“Be content with your lot; one cannot be first in everything.” Aesop
SEL Connection: Students love to be first– the winner of the race or the one with the most friends. And then there’s academics. This “be first” message permeates students’ experiences in school when they learn very quickly that making the honor roll, getting the “A” or being accepted into National Honors Society are all goals worth striving for. Winning makes students feel valued. Society, too, markets the message that being first should be the guiding purpose of most of life’s activities and so the emotional well-being of students is wrapped up intimately inside the expectation that we should excel at all costs.
(1) Claim: Famous Greek storyteller Aesop implores us to fight against this desire to be first. Contentment with what you have, he claims, is a better pathway towards good living. We can’t be first in everything, and so we must accept the fact that other people are superior to us sometimes. Contentment is a sign of mental and emotional health.

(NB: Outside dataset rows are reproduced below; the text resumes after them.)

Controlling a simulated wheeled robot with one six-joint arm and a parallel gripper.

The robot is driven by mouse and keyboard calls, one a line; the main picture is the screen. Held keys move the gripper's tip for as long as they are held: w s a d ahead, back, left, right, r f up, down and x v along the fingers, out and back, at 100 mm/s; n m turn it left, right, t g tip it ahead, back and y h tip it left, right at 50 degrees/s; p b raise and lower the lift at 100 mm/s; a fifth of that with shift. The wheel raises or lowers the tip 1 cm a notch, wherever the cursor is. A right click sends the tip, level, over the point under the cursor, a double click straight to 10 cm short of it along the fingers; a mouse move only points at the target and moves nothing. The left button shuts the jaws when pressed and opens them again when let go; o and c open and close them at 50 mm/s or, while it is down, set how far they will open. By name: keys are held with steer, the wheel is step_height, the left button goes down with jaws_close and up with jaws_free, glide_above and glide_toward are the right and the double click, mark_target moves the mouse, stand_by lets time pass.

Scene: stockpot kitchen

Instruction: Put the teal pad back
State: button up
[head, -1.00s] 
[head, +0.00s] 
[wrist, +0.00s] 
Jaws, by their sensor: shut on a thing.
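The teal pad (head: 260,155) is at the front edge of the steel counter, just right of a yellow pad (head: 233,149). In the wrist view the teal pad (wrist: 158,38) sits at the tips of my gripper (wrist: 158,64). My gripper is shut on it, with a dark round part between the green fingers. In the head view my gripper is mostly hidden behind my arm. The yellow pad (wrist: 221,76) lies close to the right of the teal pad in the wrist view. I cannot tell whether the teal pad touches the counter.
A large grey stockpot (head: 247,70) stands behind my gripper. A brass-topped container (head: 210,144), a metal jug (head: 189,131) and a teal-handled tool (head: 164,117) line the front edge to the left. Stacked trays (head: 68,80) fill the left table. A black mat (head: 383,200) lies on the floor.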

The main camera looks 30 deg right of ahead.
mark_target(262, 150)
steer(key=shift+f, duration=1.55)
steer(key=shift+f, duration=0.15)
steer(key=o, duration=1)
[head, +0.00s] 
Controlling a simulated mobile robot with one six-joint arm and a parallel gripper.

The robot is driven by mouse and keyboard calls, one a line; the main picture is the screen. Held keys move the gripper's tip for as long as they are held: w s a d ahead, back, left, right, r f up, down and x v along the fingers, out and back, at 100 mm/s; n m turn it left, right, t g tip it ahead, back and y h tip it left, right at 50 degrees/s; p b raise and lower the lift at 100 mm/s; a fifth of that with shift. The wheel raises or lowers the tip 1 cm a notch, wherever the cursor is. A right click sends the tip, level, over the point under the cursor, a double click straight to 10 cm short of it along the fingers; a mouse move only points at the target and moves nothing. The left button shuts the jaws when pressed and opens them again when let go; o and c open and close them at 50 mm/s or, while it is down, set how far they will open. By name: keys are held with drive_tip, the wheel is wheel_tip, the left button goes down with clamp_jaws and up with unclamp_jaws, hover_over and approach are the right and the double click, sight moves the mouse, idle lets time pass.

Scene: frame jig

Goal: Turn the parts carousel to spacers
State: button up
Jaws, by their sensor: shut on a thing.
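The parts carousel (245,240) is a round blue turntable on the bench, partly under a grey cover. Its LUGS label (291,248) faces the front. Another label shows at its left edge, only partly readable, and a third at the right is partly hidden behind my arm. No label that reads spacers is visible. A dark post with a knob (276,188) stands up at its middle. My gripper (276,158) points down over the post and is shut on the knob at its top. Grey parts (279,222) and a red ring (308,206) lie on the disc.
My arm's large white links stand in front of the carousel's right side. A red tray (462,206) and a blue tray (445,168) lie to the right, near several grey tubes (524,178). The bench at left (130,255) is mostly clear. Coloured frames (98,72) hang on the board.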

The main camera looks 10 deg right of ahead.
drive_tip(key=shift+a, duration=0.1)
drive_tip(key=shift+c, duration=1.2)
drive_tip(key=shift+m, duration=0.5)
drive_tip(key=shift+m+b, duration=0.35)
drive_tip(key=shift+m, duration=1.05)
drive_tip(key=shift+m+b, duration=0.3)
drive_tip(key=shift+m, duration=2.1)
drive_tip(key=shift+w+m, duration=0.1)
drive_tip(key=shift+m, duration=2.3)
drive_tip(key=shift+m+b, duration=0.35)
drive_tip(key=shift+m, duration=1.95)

(2) Counterclaim: But just because people can’t be first in everything, doesn’t mean they shouldn’t always be trying. Why be content? Shouldn’t we always be striving towards getting better at what we do? It seems like Aesop is telling us to settle for mediocrity. That’s unacceptable. The only way to achieve anything is life is to refuse to accept settling for second-best. The moment that we accept inferior results is the moment we begin our decline.
(3) Essential Question: Is contentment or winning at all costs a more reliable path towards happiness and fulfillment?